Question

Compound ${C_2}{H_6}O$ has two isomers $X$ and $Y$. On reaction with ${\text{HI}}$, $X$ gives alkyl iodide and water while $Y$ gives alkyl iodide and alcohol. Compound $X$ and $Y$ are respective:
A. ${C_2}{H_5}O{C_2}{H_5}{\text{ and }}C{H_3}O{C_2}{H_5}$
B. $C{H_3}OC{H_3}{\text{ and }}{C_2}{H_5}OC{H_3}$
C. ${C_2}{H_5}OH{\text{ and }}C{H_3}OC{H_3}$
D. $C{H_3}OH{\text{ and }}C{H_3}OC{H_3}$

Answer 1

Primary alcohols react with ${\text{HI}}$ and undergoes nucleophilic substitution reaction through $S{N^2}$ mechanism, and not by $S{N^1}$ mechanism because carbocation formed by primary alcohol is not stable.

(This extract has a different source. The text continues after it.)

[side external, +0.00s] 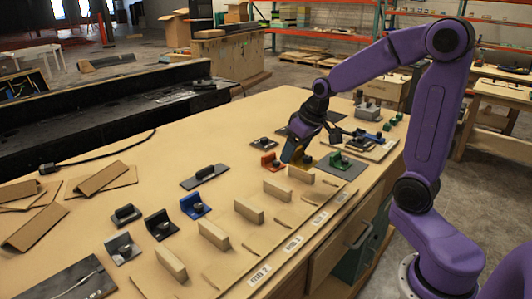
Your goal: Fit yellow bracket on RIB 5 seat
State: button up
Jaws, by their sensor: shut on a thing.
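My gripper (298,155) is low over the far part of the bench, shut on the yellow bracket (305,162). Only a small part of the bracket shows, because the fingers cover much of it. It is right at the farthest visible wooden rib block (301,174) of the row. I cannot tell whether bracket and block touch. The RIB labels along the front edge are small, and the one for RIB 5 is not clearly readable.
An orange bracket (269,161) stands just left of my gripper, and a green bracket (339,160) just right on a grey plate. Blue (195,205) and black (160,224) brackets stand nearer. Cardboard pieces (102,178) lie at the left. The bench middle is mostly clear.

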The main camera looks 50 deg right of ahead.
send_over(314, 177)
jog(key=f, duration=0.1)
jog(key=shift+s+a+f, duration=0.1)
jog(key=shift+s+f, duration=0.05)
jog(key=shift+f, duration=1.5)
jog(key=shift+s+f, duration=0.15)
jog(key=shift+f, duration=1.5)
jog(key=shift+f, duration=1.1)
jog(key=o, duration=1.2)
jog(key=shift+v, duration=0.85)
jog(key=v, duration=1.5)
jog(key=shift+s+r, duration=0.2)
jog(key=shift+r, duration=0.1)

Complete step by step answer:
Step 1:
For drawing the isomers of ${C_2}{H_6}O$, it can be seen that ${C_2}{H_6}O$ fits the general formula ${C_n}{H_{2n + 2}}O$, which is the general formula for alcohol and ethers. To draw alcoholic isomers, there are only two possibilities of placing the $- OH$ group. Those are either placed next to first carbon or next to second carbon. In both the cases, the result will be the same as the carbon at which the $- OH$ group will be attached, will be considered the first carbon of the parent chain, and it will be named as ethanol or ethyl alcohol. Its formula will be $C{H_3} - C{H_2} - OH$.
Step 2:
The other possibility to put oxygen is in between the two carbons which gives such a structure where both the carbons are connected with $3$ hydrogen and the oxygen is placed between them like this $C{H_3} - O - C{H_3}$. It is commonly known as dimethyl ether, and in IUPAC, methoxy methane.
Step 3:
So, Let $X$ be $C{H_3}C{H_2}OH$ and $Y$ be $C{H_3}OC{H_3}$. It is given that $X$ on reaction with ${\text{HI}}$ gives alkyl iodide, this criteria is fulfilled by our assumptions as alcohols on reaction with ${\text{HI}}$ undergo nucleophilic substitution reaction and yields alkyl halide and water. The reaction will be:
$C{H_3} - C{H_2} - OH + HI \to {C_2}{H_5}I + {H_2}O$
Here, $C{H_3} - C{H_2}^ +$ carbocation will be formed where nucleophile ${I^ - }$ will attach to form ${C_2}{H_5}I$ and by product is ${H_2}O$.
Step 4:
Second condition is given that $Y$ reacts with ${\text{HI}}$ to form alkyl iodide and alcohol. This condition is also fulfilled as our assumption, $C{H_3} - O - C{H_3}$ undergoes a nucleophilic substitution reaction with ${\text{HI}}$ in the following manner:
$C{H_3} - O - C{H_3} + HI \to C{H_3}I + C{H_3}OH$
Here, ${\text{HI}}$ will break into ${H^ + }{\text{ and }}{I^ - }$ such that ${I^ - }$ will attack one of the carbocation $CH_{3}^{+}$ to form alkyl halide, $CH_{3}I$, and the left $H^{+}$ will react with
$CH_{3}O^ {-}$ to form methyl alcohol, $CH_{3}OH$.
So, both the given conditions are matched with the assumptions $X$ and $Y$. Hence, the assumption is valid and compound $X$ is $CH_{3}CH_{2}OH$, and compound $Y$ is $CH_{3}OCH_{3}$.
Option (a), (b), and (c) are eliminated because they do not match the general formula of the given compound, $C_{2}H_{6}O$ $C_{n}H_{2n + 2}O$.
Option (d) is the correct option.

Note: In reaction of alcohol with ${\text{HI}}$, ${\text{HI}}$ should be concentrated, otherwise, water in excess would be useless as $O{H^ - }$ will be added back to it without the reaction also, and in reaction of ether with ${\text{HI}}$, ${\text{HI}}$ should be cold. In case where both the groups of the ether are different, ${I^ - }$ will attack the less crowded group.